I’d recommend speaking to local divers or dive schools in the area before heading to any of these sites, like many places in the UK, Cornwall has its fair share of unpredictable weather and tides. Local divers and underwater photographers spend their time assessing the conditions and diving in them, if you can dive with them then you will spend less time worrying about where the shore is and more time enjoying our incredible British seas. 

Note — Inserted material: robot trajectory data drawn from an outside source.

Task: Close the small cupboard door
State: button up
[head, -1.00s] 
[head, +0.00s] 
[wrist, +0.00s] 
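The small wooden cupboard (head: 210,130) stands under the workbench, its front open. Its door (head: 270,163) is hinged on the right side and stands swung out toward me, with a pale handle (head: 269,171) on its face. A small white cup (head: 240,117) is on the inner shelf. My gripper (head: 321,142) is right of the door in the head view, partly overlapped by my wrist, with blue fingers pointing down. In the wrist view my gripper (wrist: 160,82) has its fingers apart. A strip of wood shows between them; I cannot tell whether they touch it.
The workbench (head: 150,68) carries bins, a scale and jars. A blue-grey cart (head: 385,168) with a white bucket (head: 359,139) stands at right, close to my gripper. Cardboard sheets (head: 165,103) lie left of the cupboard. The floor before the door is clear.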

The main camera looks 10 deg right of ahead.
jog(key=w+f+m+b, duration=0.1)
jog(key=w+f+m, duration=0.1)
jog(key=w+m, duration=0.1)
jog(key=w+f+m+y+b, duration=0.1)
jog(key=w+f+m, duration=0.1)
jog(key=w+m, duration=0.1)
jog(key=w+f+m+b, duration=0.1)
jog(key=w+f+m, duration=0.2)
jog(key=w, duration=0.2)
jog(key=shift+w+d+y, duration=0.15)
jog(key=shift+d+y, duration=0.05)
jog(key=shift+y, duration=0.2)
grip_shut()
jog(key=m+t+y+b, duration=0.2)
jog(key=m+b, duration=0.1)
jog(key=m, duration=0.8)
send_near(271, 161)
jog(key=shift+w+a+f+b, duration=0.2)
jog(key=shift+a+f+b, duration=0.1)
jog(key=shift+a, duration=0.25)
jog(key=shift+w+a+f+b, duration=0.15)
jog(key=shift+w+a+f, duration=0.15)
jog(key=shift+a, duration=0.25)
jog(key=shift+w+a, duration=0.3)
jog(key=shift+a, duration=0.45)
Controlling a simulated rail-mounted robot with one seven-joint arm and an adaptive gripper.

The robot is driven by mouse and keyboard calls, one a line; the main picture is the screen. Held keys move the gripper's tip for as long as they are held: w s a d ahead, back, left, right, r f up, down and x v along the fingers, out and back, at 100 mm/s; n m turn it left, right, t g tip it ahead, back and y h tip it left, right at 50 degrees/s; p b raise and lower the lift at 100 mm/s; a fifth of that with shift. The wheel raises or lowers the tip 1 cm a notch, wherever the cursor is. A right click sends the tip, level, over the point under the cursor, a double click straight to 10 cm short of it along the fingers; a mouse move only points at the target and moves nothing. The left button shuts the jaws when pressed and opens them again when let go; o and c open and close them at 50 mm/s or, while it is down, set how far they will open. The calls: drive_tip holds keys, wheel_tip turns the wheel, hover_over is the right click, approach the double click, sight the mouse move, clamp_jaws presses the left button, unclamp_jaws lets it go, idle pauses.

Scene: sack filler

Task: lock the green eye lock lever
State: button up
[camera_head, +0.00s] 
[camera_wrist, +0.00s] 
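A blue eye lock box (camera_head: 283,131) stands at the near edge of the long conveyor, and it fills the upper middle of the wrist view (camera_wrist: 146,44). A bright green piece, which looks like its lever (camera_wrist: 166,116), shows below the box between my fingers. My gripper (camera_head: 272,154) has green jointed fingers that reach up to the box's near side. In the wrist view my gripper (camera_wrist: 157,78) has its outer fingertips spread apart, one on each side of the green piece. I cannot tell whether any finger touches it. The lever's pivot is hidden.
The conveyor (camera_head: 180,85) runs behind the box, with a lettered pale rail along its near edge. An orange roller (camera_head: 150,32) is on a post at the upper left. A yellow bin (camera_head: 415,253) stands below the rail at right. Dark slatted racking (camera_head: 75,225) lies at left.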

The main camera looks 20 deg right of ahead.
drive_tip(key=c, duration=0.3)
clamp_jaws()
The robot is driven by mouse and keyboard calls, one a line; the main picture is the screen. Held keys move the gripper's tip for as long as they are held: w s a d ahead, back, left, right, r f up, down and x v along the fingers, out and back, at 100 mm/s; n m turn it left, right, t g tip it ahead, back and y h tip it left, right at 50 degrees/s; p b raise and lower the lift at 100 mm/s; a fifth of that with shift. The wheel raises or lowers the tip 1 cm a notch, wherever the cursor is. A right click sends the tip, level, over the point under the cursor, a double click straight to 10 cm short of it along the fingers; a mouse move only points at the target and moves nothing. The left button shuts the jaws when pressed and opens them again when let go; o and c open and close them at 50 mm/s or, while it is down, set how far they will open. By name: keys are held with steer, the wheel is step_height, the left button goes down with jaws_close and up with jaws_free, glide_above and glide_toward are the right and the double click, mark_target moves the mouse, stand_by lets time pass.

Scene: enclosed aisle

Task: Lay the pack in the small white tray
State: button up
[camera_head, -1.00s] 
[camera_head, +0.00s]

© Shannon Moran: Crawfish in the Helford – EM1ii 8mm fisheye 

© Shannon Moran: Shallow Kelp Forest in Falmouth – EM1ii 8mm fisheye 

My tips for diving in South Cornwall: 

  1. Spend some time learning to translate the weather forecast and tides into valuable information about dive sites. I wasted a lot of time driving to different sites only to find unfavourable conditions in my early days of diving, before I started paying more attention to the forecasts. 
  2. Consider using recent hashtags or locations on Instagram to see what the conditions are like at the site you plan to dive, visitors to the coast love to share there experiences on social media. It’s a free resource and can give you an up to date photograph or video of a sites conditions before you travel. Lots of beaches in Cornwall have webcams they’re also a great tool.
  3. Locals know best, ring the nearest dive school or club to the sites your planning to dive, find an underwater photographer or local diver who goes there regularly and ask them to join you on the dive. They have all the information you need and are probably willing to share it and pleased that you want to come and visit their local patch!